The man’s name is Felipe Vargas, he is buried in Section F, almost in the exact middle of the section, and his headstone looks like just one of many identical white headstones in the same area. While taking his picture, I saw his unit name, Benevides Regiment, Texas Cavalry. I pulled Vargas’s file and we have precious little information on him. We know he was present with his unit at the Confederate surrender, but his unit was surrendered some 600 miles from where Benvides’s regiment was stationed. General E.K. Smith surrendered the unit on paper in New Orleans, but Benevides’s Regiment was in Laredo when Smith surrendered them. The unit served along the Texas border with Mexico during the entire war. Vargas served from the founding of the unit until the surrender. He was an immigrant, like virtually every other Texan in the 1800s. He was born in 1832 and moved to Texas when he was twenty or twenty two in the early 1850s. He lived in Bexar County for 40 years and worked as a tailor before he was admitted to the Confederate Home in Austin. He died in 1920. That’s pretty much the limit of our knowledge of Felipe Vargas.

What’s better known is the story of his unit, a part of Texas history that gets lost during history class.
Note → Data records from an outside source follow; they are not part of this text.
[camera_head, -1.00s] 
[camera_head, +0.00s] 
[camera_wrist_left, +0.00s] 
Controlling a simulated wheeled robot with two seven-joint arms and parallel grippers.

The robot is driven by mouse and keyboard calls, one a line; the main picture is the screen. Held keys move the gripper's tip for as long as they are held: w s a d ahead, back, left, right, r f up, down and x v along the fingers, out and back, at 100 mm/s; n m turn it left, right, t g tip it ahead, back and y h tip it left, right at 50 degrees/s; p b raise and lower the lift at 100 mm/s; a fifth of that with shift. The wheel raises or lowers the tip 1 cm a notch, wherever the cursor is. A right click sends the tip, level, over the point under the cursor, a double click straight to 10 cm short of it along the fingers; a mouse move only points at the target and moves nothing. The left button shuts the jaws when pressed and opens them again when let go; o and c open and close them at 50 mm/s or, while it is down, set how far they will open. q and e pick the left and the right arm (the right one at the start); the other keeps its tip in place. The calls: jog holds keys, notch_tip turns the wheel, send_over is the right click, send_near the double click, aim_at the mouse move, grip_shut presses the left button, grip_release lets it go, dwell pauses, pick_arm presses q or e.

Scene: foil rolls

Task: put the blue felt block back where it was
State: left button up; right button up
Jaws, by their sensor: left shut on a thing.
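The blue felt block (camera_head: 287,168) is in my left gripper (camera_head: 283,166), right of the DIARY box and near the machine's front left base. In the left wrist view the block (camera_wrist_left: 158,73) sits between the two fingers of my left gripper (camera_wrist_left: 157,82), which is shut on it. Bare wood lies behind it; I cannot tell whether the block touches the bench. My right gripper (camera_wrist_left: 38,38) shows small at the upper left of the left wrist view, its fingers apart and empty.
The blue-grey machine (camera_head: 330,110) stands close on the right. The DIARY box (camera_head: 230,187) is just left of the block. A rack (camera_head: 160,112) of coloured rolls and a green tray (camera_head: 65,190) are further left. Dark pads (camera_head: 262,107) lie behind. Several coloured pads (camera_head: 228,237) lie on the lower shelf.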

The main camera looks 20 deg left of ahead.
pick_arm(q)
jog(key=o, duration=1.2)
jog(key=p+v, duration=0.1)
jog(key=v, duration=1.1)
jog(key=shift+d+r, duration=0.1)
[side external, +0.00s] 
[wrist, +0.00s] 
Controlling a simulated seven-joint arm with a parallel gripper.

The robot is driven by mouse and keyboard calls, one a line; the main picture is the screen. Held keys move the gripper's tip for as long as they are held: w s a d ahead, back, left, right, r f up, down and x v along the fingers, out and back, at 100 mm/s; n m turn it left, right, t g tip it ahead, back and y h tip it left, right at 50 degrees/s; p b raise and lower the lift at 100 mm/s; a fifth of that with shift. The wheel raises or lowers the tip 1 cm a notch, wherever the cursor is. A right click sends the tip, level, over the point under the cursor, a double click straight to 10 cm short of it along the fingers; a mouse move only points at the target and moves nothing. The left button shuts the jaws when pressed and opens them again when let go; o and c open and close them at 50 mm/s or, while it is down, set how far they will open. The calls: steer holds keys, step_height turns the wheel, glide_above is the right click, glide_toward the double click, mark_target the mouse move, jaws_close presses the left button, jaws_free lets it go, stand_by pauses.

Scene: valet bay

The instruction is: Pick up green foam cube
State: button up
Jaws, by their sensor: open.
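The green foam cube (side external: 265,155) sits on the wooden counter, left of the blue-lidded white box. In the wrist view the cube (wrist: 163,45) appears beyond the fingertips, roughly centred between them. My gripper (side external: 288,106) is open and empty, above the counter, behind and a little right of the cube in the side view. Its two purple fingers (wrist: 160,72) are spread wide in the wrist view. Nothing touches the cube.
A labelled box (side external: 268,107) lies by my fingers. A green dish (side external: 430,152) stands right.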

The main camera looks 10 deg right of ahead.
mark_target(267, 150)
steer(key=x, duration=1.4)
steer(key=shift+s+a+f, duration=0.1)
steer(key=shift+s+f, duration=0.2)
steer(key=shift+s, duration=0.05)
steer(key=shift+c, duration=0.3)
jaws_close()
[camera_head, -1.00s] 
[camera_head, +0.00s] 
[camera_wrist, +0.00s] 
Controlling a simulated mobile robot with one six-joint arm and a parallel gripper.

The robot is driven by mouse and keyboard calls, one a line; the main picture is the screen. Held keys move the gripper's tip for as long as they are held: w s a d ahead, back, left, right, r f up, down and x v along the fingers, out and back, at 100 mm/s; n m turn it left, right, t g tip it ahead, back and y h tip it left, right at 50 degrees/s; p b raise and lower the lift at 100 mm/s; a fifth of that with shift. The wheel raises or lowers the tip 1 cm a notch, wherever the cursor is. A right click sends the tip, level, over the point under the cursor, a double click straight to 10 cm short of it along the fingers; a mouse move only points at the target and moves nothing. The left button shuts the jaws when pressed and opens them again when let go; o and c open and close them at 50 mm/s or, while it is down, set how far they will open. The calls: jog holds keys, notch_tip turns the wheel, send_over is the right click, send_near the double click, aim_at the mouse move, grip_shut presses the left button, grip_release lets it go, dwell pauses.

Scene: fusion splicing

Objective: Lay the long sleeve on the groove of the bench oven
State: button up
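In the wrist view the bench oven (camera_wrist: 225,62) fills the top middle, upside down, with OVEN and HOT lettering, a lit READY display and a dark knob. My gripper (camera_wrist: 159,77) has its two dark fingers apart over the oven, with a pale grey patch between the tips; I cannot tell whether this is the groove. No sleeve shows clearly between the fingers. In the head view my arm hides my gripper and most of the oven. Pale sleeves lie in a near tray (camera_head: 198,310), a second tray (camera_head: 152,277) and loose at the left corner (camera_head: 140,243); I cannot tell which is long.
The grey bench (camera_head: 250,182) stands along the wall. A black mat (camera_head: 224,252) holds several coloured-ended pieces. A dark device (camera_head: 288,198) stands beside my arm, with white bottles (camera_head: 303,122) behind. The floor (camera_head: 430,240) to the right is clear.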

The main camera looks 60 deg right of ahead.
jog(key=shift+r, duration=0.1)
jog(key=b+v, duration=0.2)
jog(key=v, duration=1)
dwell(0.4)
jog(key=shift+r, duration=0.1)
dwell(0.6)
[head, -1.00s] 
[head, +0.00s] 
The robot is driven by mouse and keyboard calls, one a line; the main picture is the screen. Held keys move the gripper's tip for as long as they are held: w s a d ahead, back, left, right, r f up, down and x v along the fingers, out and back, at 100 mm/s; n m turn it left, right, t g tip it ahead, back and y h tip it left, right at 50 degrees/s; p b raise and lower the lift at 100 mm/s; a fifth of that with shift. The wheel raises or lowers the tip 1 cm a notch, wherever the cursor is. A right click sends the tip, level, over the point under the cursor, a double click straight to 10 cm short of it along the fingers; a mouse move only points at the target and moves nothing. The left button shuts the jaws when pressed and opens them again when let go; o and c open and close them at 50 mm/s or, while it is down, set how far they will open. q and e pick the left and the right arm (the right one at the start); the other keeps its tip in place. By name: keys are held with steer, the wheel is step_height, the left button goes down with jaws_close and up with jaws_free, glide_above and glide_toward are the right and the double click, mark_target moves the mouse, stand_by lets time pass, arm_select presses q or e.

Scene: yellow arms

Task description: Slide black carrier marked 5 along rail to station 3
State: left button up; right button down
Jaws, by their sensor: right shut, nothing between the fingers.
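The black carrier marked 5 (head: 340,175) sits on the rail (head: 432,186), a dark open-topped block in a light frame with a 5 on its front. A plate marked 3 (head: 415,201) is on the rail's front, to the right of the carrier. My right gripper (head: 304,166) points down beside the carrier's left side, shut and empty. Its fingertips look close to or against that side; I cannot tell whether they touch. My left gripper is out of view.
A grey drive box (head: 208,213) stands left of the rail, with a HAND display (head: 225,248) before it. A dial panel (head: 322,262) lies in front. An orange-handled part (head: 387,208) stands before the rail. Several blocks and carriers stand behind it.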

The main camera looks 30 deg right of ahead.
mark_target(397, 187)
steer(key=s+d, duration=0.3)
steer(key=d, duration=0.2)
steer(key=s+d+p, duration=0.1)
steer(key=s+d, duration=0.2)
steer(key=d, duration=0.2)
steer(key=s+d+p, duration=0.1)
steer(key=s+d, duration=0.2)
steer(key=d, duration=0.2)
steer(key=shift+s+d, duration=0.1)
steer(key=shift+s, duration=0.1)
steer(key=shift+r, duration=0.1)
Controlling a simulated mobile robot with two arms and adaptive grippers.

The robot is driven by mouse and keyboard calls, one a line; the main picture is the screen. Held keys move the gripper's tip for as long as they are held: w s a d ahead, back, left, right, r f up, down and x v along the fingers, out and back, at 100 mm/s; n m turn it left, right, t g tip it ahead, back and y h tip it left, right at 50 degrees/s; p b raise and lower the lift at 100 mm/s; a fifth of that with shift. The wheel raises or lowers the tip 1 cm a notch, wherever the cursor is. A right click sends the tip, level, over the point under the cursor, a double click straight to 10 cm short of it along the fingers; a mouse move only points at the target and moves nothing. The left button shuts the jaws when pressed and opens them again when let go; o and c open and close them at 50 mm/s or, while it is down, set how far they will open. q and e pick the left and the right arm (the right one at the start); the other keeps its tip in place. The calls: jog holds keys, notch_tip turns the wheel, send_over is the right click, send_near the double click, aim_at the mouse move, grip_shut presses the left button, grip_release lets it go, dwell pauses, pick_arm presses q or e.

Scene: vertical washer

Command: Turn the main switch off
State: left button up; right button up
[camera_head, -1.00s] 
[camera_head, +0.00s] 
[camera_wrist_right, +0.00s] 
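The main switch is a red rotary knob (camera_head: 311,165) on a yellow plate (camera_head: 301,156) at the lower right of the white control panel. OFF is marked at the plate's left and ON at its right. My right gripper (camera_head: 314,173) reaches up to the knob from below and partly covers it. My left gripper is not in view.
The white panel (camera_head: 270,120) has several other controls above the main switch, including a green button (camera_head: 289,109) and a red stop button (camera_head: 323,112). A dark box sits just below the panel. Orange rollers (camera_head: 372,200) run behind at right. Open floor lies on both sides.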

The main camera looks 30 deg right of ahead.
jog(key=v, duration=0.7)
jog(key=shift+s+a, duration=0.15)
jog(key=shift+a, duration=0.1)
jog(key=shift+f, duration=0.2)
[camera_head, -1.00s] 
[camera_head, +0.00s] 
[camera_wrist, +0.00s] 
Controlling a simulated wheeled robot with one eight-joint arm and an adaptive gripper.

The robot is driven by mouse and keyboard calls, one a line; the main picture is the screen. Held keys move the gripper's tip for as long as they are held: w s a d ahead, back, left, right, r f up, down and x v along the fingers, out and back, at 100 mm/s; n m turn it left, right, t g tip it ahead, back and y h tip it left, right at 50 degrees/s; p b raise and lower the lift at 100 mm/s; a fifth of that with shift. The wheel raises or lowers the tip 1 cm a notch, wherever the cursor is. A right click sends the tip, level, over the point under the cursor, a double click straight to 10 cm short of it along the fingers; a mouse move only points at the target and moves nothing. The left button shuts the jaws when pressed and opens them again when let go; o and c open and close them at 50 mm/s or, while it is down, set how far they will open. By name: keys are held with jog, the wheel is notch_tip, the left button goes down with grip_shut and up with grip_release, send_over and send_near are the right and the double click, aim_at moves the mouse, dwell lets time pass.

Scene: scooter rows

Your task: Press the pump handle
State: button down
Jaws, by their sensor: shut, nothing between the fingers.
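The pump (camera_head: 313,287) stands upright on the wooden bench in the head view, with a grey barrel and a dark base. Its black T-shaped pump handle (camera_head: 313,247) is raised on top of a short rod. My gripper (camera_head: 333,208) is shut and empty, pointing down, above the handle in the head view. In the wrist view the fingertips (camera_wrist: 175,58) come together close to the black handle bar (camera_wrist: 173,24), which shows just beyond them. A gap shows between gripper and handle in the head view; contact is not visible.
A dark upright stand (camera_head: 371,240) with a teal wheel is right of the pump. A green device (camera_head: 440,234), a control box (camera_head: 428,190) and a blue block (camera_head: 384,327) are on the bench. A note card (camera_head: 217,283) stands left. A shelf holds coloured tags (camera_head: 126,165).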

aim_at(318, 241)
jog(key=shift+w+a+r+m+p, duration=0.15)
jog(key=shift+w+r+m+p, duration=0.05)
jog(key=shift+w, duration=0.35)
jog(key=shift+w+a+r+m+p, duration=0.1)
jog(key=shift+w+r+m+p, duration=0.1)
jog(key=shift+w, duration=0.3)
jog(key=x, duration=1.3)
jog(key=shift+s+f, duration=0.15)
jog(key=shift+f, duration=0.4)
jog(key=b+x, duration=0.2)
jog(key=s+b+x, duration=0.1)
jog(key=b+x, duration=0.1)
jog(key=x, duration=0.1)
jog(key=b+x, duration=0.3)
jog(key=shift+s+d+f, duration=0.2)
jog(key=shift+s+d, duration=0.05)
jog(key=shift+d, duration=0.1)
The unit was led by the former mayor of Laredo, Colonel Santos Benevides, who was the highest ranking Hispanic officer in the Confederacy. His role in the War was just as much about guarding the border against bandits and Indian attacks as it was fighting against the Union. Santos fought Juan Cortina during the Second Cortina War in 1861, driving him out of Texas and into Mexico. After that, he patrolled the border with a single-minded ferocity. Benavides believed in a form of state’s rights, but he really thought the regional or local authority better than the national authority or the state authority. This was in direct opposition to Edmund J. Davis, a Union loyalist and Texan who offered Benevides a generalship in the U.S. Army just after secession.  Benevides turned it down. In an ironic twist, Benevides’s most shining moment in the Civil War came at Davis’s expense. Davis attempted to take Laredo with his First Texas Cavalry and Benevides defended it with anywhere from 20 to 42 men. Benevides, with help from Felipe Vargas and the other men of his unit, successfully drove off Davis and the First Texas Cavalry.

Davis was elected governor of Texas in 1869 and was buried at the State Cemetery when he died. Davis has the tallest monument in the Cemetery, a gray granite spire some twenty-five feet high. Two hundred yards from the governor and quite a ways down from Republic Hill and Davis is Felipe Vargas, a tailor from Bexar County who helped defeat the governor and his almost anonymous headstone.